_Data:_
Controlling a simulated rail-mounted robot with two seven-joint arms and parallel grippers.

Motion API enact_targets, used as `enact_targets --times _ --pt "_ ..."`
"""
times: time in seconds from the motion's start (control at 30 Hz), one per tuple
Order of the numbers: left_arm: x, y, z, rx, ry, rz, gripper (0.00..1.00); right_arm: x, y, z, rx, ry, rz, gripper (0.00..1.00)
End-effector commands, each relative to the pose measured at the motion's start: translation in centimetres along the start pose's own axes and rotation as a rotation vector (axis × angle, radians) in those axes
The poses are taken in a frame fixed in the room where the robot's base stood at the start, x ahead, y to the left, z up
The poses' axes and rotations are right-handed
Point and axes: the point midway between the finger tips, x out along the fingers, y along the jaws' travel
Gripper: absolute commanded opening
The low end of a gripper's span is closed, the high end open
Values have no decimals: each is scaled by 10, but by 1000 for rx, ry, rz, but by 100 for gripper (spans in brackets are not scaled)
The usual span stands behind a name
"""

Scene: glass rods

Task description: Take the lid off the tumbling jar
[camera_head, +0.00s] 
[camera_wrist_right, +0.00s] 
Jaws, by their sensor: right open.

_Given instruction:_
Go through the listing and print each line exactly as it appears.

_Reply to the exercise:_
Controlling a simulated rail-mounted robot with two seven-joint arms and parallel grippers.

Motion API enact_targets, used as `enact_targets --times _ --pt "_ ..."`
"""
times: time in seconds from the motion's start (control at 30 Hz), one per tuple
Order of the numbers: left_arm: x, y, z, rx, ry, rz, gripper (0.00..1.00); right_arm: x, y, z, rx, ry, rz, gripper (0.00..1.00)
End-effector commands, each relative to the pose measured at the motion's start: translation in centimetres along the start pose's own axes and rotation as a rotation vector (axis × angle, radians) in those axes
The poses are taken in a frame fixed in the room where the robot's base stood at the start, x ahead, y to the left, z up
The poses' axes and rotations are right-handed
Point and axes: the point midway between the finger tips, x out along the fingers, y along the jaws' travel
Gripper: absolute commanded opening
The low end of a gripper's span is closed, the high end open
Values have no decimals: each is scaled by 10, but by 1000 for rx, ry, rz, but by 100 for gripper (spans in brackets are not scaled)
The usual span stands behind a name
"""

Scene: glass rods

Task description: Take the lid off the tumbling jar
[camera_head, +0.00s] 
[camera_wrist_right, +0.00s] 
Jaws, by their sensor: right open.

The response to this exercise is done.